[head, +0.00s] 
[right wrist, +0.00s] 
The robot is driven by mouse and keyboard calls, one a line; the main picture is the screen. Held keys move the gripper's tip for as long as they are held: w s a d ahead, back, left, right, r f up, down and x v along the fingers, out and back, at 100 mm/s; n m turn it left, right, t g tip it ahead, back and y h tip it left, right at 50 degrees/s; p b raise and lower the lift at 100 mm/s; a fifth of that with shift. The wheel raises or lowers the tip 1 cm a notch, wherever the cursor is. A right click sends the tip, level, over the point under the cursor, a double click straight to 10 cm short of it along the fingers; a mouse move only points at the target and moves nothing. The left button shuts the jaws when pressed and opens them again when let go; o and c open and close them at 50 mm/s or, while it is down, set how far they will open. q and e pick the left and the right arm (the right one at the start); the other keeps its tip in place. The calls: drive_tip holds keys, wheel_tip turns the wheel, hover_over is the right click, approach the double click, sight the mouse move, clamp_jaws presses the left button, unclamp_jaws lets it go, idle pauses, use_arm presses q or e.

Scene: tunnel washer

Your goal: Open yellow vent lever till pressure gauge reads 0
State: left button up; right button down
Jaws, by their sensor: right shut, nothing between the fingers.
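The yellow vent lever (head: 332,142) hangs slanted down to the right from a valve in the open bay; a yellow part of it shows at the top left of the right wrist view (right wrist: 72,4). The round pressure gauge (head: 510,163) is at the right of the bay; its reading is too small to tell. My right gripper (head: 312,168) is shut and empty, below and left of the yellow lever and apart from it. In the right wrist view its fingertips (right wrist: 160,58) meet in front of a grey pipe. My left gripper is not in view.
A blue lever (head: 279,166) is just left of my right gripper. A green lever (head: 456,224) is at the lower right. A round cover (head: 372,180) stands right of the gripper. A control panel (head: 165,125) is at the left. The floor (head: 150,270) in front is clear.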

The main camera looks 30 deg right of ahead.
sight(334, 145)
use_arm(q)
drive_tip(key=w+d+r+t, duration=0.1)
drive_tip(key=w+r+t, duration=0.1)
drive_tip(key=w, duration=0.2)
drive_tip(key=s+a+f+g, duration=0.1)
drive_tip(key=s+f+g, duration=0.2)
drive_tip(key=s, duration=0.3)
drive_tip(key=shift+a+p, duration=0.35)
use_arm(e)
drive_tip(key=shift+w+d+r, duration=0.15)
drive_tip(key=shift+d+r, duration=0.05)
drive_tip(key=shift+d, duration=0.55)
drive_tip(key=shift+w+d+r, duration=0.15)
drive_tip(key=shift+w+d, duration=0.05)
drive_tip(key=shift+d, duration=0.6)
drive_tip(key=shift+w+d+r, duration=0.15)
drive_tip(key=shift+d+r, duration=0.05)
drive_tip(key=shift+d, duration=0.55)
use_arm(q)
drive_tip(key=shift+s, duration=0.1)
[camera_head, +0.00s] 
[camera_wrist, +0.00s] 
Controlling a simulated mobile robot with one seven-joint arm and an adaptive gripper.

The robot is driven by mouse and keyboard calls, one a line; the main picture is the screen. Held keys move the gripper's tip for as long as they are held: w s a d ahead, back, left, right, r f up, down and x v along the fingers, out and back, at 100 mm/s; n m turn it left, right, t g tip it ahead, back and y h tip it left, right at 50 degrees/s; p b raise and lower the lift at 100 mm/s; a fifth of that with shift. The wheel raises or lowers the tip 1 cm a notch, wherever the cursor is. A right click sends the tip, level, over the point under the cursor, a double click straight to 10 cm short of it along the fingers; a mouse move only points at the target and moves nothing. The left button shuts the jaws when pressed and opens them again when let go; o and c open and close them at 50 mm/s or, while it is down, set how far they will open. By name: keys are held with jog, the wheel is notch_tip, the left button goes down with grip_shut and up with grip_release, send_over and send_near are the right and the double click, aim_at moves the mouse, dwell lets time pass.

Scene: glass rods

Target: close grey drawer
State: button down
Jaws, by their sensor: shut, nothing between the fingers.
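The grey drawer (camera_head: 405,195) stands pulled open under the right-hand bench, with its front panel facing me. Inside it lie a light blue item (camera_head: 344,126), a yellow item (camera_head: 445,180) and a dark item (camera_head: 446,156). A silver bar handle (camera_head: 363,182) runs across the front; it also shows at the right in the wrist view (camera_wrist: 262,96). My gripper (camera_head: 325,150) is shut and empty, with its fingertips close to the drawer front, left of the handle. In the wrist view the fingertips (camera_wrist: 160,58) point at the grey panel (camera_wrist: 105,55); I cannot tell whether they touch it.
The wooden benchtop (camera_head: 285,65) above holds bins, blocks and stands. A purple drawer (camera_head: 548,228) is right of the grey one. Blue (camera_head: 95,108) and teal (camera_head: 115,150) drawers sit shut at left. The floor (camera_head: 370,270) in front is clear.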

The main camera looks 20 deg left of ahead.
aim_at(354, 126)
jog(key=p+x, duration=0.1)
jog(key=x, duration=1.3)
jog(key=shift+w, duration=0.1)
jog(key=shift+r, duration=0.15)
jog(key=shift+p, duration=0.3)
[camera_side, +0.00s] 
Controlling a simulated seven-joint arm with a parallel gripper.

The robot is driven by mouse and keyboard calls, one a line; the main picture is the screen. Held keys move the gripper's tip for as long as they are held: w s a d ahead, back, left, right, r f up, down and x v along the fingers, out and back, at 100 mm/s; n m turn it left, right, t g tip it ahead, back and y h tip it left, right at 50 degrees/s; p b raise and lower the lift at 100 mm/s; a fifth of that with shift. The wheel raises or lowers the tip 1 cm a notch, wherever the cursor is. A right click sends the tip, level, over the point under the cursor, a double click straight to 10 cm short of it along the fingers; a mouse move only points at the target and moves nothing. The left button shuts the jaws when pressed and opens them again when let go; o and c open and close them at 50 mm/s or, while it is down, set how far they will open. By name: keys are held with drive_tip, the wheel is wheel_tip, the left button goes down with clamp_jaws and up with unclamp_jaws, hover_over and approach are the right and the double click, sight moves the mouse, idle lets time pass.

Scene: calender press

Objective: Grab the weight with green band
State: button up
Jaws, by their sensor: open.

◆ Problem: Every line of the records above needs to be given again exactly.

◆ Solution to this problem:
[head, +0.00s] 
[right wrist, +0.00s] 
The robot is driven by mouse and keyboard calls, one a line; the main picture is the screen. Held keys move the gripper's tip for as long as they are held: w s a d ahead, back, left, right, r f up, down and x v along the fingers, out and back, at 100 mm/s; n m turn it left, right, t g tip it ahead, back and y h tip it left, right at 50 degrees/s; p b raise and lower the lift at 100 mm/s; a fifth of that with shift. The wheel raises or lowers the tip 1 cm a notch, wherever the cursor is. A right click sends the tip, level, over the point under the cursor, a double click straight to 10 cm short of it along the fingers; a mouse move only points at the target and moves nothing. The left button shuts the jaws when pressed and opens them again when let go; o and c open and close them at 50 mm/s or, while it is down, set how far they will open. q and e pick the left and the right arm (the right one at the start); the other keeps its tip in place. The calls: drive_tip holds keys, wheel_tip turns the wheel, hover_over is the right click, approach the double click, sight the mouse move, clamp_jaws presses the left button, unclamp_jaws lets it go, idle pauses, use_arm presses q or e.

Scene: tunnel washer

Your goal: Open yellow vent lever till pressure gauge reads 0
State: left button up; right button down
Jaws, by their sensor: right shut, nothing between the fingers.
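The yellow vent lever (head: 332,142) hangs slanted down to the right from a valve in the open bay; a yellow part of it shows at the top left of the right wrist view (right wrist: 72,4). The round pressure gauge (head: 510,163) is at the right of the bay; its reading is too small to tell. My right gripper (head: 312,168) is shut and empty, below and left of the yellow lever and apart from it. In the right wrist view its fingertips (right wrist: 160,58) meet in front of a grey pipe. My left gripper is not in view.
A blue lever (head: 279,166) is just left of my right gripper. A green lever (head: 456,224) is at the lower right. A round cover (head: 372,180) stands right of the gripper. A control panel (head: 165,125) is at the left. The floor (head: 150,270) in front is clear.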

The main camera looks 30 deg right of ahead.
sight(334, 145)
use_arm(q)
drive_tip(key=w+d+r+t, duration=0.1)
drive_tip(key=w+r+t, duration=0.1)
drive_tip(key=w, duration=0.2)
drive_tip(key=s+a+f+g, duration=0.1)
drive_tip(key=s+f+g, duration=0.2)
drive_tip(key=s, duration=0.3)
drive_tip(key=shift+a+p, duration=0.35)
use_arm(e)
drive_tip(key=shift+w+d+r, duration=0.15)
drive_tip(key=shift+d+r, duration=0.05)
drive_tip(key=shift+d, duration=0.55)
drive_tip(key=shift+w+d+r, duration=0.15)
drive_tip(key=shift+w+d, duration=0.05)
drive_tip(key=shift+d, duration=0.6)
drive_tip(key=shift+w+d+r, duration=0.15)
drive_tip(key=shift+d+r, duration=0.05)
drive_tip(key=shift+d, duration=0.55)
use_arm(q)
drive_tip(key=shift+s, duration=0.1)
[camera_head, +0.00s] 
[camera_wrist, +0.00s] 
Controlling a simulated mobile robot with one seven-joint arm and an adaptive gripper.

The robot is driven by mouse and keyboard calls, one a line; the main picture is the screen. Held keys move the gripper's tip for as long as they are held: w s a d ahead, back, left, right, r f up, down and x v along the fingers, out and back, at 100 mm/s; n m turn it left, right, t g tip it ahead, back and y h tip it left, right at 50 degrees/s; p b raise and lower the lift at 100 mm/s; a fifth of that with shift. The wheel raises or lowers the tip 1 cm a notch, wherever the cursor is. A right click sends the tip, level, over the point under the cursor, a double click straight to 10 cm short of it along the fingers; a mouse move only points at the target and moves nothing. The left button shuts the jaws when pressed and opens them again when let go; o and c open and close them at 50 mm/s or, while it is down, set how far they will open. By name: keys are held with jog, the wheel is notch_tip, the left button goes down with grip_shut and up with grip_release, send_over and send_near are the right and the double click, aim_at moves the mouse, dwell lets time pass.

Scene: glass rods

Target: close grey drawer
State: button down
Jaws, by their sensor: shut, nothing between the fingers.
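The grey drawer (camera_head: 405,195) stands pulled open under the right-hand bench, with its front panel facing me. Inside it lie a light blue item (camera_head: 344,126), a yellow item (camera_head: 445,180) and a dark item (camera_head: 446,156). A silver bar handle (camera_head: 363,182) runs across the front; it also shows at the right in the wrist view (camera_wrist: 262,96). My gripper (camera_head: 325,150) is shut and empty, with its fingertips close to the drawer front, left of the handle. In the wrist view the fingertips (camera_wrist: 160,58) point at the grey panel (camera_wrist: 105,55); I cannot tell whether they touch it.
The wooden benchtop (camera_head: 285,65) above holds bins, blocks and stands. A purple drawer (camera_head: 548,228) is right of the grey one. Blue (camera_head: 95,108) and teal (camera_head: 115,150) drawers sit shut at left. The floor (camera_head: 370,270) in front is clear.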

The main camera looks 20 deg left of ahead.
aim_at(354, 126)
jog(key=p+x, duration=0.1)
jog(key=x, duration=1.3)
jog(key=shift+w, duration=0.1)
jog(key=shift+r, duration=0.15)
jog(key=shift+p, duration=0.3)
[camera_side, +0.00s] 
Controlling a simulated seven-joint arm with a parallel gripper.

The robot is driven by mouse and keyboard calls, one a line; the main picture is the screen. Held keys move the gripper's tip for as long as they are held: w s a d ahead, back, left, right, r f up, down and x v along the fingers, out and back, at 100 mm/s; n m turn it left, right, t g tip it ahead, back and y h tip it left, right at 50 degrees/s; p b raise and lower the lift at 100 mm/s; a fifth of that with shift. The wheel raises or lowers the tip 1 cm a notch, wherever the cursor is. A right click sends the tip, level, over the point under the cursor, a double click straight to 10 cm short of it along the fingers; a mouse move only points at the target and moves nothing. The left button shuts the jaws when pressed and opens them again when let go; o and c open and close them at 50 mm/s or, while it is down, set how far they will open. By name: keys are held with drive_tip, the wheel is wheel_tip, the left button goes down with clamp_jaws and up with unclamp_jaws, hover_over and approach are the right and the double click, sight moves the mouse, idle lets time pass.

Scene: calender press

Objective: Grab the weight with green band
State: button up
Jaws, by their sensor: open.

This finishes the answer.